THE EXERCISE: The exercise asks for every line of the data to be reproduced exactly.

INFORMATION PROVIDED:
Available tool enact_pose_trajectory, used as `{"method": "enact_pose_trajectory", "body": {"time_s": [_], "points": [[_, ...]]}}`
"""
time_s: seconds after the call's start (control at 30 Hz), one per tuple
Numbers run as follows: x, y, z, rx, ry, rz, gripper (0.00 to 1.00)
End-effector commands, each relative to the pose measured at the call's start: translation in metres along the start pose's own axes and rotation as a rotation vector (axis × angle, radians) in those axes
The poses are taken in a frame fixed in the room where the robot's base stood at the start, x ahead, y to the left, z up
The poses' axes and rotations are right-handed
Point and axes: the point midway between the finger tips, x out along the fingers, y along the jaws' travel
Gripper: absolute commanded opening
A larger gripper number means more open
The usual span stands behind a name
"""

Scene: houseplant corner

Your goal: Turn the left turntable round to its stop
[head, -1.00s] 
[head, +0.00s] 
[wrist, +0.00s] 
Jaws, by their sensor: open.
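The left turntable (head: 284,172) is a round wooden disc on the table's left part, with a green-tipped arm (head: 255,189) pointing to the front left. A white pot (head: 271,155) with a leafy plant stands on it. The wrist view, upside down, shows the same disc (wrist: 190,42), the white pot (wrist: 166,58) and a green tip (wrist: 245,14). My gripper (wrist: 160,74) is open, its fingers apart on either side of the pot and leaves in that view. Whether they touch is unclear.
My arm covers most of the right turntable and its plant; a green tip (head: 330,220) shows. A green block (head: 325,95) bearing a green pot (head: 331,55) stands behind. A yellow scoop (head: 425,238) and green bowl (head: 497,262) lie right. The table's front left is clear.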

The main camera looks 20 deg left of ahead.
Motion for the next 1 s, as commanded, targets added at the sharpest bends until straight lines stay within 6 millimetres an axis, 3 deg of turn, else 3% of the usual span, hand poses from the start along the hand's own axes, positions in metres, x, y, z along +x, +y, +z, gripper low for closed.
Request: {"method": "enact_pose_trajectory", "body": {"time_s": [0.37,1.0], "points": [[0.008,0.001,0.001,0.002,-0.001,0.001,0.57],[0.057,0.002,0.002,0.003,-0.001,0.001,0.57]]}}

TASK RESULT:
Available tool enact_pose_trajectory, used as `{"method": "enact_pose_trajectory", "body": {"time_s": [_], "points": [[_, ...]]}}`
"""
time_s: seconds after the call's start (control at 30 Hz), one per tuple
Numbers run as follows: x, y, z, rx, ry, rz, gripper (0.00 to 1.00)
End-effector commands, each relative to the pose measured at the call's start: translation in metres along the start pose's own axes and rotation as a rotation vector (axis × angle, radians) in those axes
The poses are taken in a frame fixed in the room where the robot's base stood at the start, x ahead, y to the left, z up
The poses' axes and rotations are right-handed
Point and axes: the point midway between the finger tips, x out along the fingers, y along the jaws' travel
Gripper: absolute commanded opening
A larger gripper number means more open
The usual span stands behind a name
"""

Scene: houseplant corner

Your goal: Turn the left turntable round to its stop
[head, -1.00s] 
[head, +0.00s] 
[wrist, +0.00s] 
Jaws, by their sensor: open.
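The left turntable (head: 284,172) is a round wooden disc on the table's left part, with a green-tipped arm (head: 255,189) pointing to the front left. A white pot (head: 271,155) with a leafy plant stands on it. The wrist view, upside down, shows the same disc (wrist: 190,42), the white pot (wrist: 166,58) and a green tip (wrist: 245,14). My gripper (wrist: 160,74) is open, its fingers apart on either side of the pot and leaves in that view. Whether they touch is unclear.
My arm covers most of the right turntable and its plant; a green tip (head: 330,220) shows. A green block (head: 325,95) bearing a green pot (head: 331,55) stands behind. A yellow scoop (head: 425,238) and green bowl (head: 497,262) lie right. The table's front left is clear.

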The main camera looks 20 deg left of ahead.
Motion for the next 1 s, as commanded, targets added at the sharpest bends until straight lines stay within 6 millimetres an axis, 3 deg of turn, else 3% of the usual span, hand poses from the start along the hand's own axes, positions in metres, x, y, z along +x, +y, +z, gripper low for closed.
Request: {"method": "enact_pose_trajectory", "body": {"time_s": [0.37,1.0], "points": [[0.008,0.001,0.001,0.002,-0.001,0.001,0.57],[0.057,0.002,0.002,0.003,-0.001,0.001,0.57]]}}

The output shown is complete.